Models (both trains and structures) on model railroads are not designed for outdoor use, with the exception of “garden railroad” equipment in larger scales. Thus the pigments used to color them are susceptible to fading due to UV exposure, although I’ve read that the paint pigments are fairly robust. The same is also true of photographs used for backdrops, signs, or other purposes, and for ink-jet printed signs and decals. UV is to be avoided.
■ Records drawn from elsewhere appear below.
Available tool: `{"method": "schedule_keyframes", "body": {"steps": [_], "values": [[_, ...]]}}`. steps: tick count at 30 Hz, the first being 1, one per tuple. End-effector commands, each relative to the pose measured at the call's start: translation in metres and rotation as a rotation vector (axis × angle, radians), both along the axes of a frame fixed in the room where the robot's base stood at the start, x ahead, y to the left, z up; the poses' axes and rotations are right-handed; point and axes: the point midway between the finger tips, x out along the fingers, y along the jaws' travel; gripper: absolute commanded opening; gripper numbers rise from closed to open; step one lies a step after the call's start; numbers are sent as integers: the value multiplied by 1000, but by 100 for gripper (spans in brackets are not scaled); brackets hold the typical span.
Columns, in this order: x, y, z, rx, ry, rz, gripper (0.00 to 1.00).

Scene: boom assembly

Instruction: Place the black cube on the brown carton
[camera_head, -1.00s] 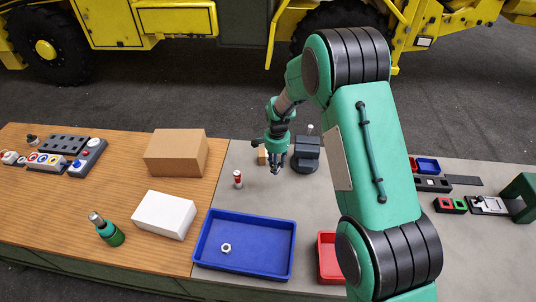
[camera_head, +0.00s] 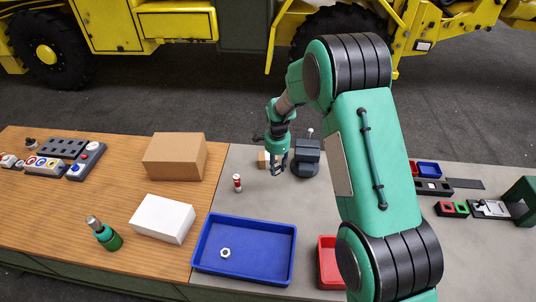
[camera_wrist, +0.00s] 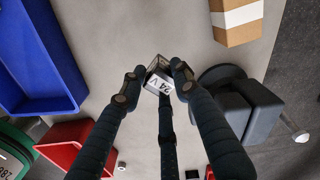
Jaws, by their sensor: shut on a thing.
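My gripper (camera_wrist: 157,76) is shut on a small dark cube (camera_wrist: 158,84) with a white "24 V" label, held between its fingertips in the wrist view. In the head view my gripper (camera_head: 278,170) hangs over the grey part of the table, and the cube is too small to make out there. The large brown carton (camera_head: 174,157) stands on the wooden part, left of my gripper and apart from it. A smaller brown carton with a white band (camera_wrist: 236,20) stands close by in the wrist view, partly hidden behind my gripper in the head view (camera_head: 263,160).
A dark grey vise (camera_head: 306,160) stands just right of my gripper. A small red-and-white bottle (camera_head: 237,183) stands between it and the large carton. A white box (camera_head: 162,219), a blue tray (camera_head: 212,268) with a nut and a red bin (camera_head: 327,267) are nearer.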

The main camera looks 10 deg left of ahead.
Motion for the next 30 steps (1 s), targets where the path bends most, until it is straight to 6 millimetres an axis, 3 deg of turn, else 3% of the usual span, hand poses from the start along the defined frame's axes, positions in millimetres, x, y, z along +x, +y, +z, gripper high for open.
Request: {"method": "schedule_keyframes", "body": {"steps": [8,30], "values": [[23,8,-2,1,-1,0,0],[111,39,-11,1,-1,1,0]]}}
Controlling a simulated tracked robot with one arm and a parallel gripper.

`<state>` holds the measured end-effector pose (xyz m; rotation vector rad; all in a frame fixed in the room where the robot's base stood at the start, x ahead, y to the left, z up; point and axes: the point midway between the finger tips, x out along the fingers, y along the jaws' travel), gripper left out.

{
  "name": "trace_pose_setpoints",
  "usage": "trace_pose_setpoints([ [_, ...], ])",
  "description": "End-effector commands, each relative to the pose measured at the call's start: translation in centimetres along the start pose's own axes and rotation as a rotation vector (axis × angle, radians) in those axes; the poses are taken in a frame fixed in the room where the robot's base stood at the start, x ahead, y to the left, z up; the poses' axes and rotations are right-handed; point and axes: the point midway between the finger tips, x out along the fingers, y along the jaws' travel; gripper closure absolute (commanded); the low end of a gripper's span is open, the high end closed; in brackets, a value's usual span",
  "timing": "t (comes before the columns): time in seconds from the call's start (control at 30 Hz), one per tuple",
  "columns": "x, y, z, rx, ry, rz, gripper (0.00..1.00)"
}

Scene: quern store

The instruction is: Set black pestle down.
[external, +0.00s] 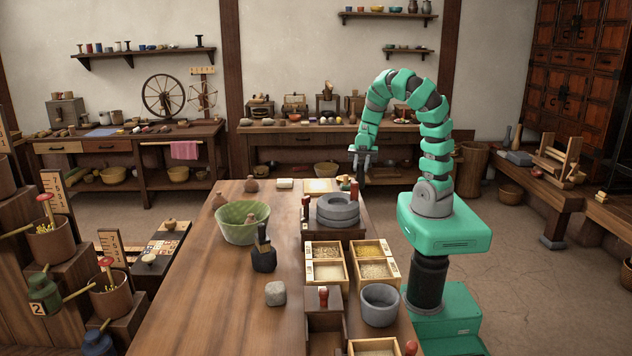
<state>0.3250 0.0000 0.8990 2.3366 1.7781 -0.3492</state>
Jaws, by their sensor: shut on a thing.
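My gripper (361,162) is raised above the back right edge of the wooden table, pointing down at the end of my green arm. It is shut on a slim dark thing, which looks like the black pestle (367,174); it is small here and hard to tell apart from the fingers. The held thing is clear of the tabletop. A dark block with an upright handle (263,255) stands on the table, well to the left and nearer the camera.
The long table (190,300) holds a green bowl (240,232), a grey stone quern (338,213), several wooden grain boxes (325,250), a grey stone mortar (380,306) and a grey stone (275,293). The table's near left part is clear. Side benches line the back wall.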

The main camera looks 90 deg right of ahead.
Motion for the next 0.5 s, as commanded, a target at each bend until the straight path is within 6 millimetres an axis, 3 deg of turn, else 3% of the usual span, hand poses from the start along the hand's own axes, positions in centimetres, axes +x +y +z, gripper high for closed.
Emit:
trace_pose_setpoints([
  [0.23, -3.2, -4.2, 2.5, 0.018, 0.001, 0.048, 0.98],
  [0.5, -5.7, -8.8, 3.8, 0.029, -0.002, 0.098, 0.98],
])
However, UV is fairly easy to combat. First, keep the layout away from windows. Second, use light sources that don’t produce it (i.e., use incandescent or halogen lights) or take steps to mitigate any that is produced. Fluorescent lights naturally produce UV, but most of this is blocked by the bulb itself, being converted into visible light. Older tube bulbs had a problem in that the ends of the tubes were not coated, and UV would escape there. This is less of an issue today, but some still escapes. CFLs that have exposed tubes, rather than a frosted outer surface, have also had problems in recent years. The solution here is to encapsulate the fluorescent light in a plastic diffuser, which will absorb most of the stray UV that makes it out of the bulb, or to use frosted CFLs.
Some LED bulbs use a UV-based approach similar to fluorescent lights, in which a UV LED illuminates a phosphorescent coating that absorbs the UV and produces visible light. These carry the risk of UV leakage, and so that’s an issue to be aware of.
Halogen lights do produce a small amount of UV, and there are special low-UV versions for color-critical environments (like museums), but for the most part the amount of UV produced by a halogen bulb is much less likely to cause any noticeable problem given the usual limited duration of exposure (unless you leave the lights on all the time) and the low levels present.
All UV can be blocked if the bulb is placed in a fixture with a plastic diffuser over it (more common with tube fluorescents than other bulbs), as plastic absorbs UV. This will, however, reduce the intensity of the light.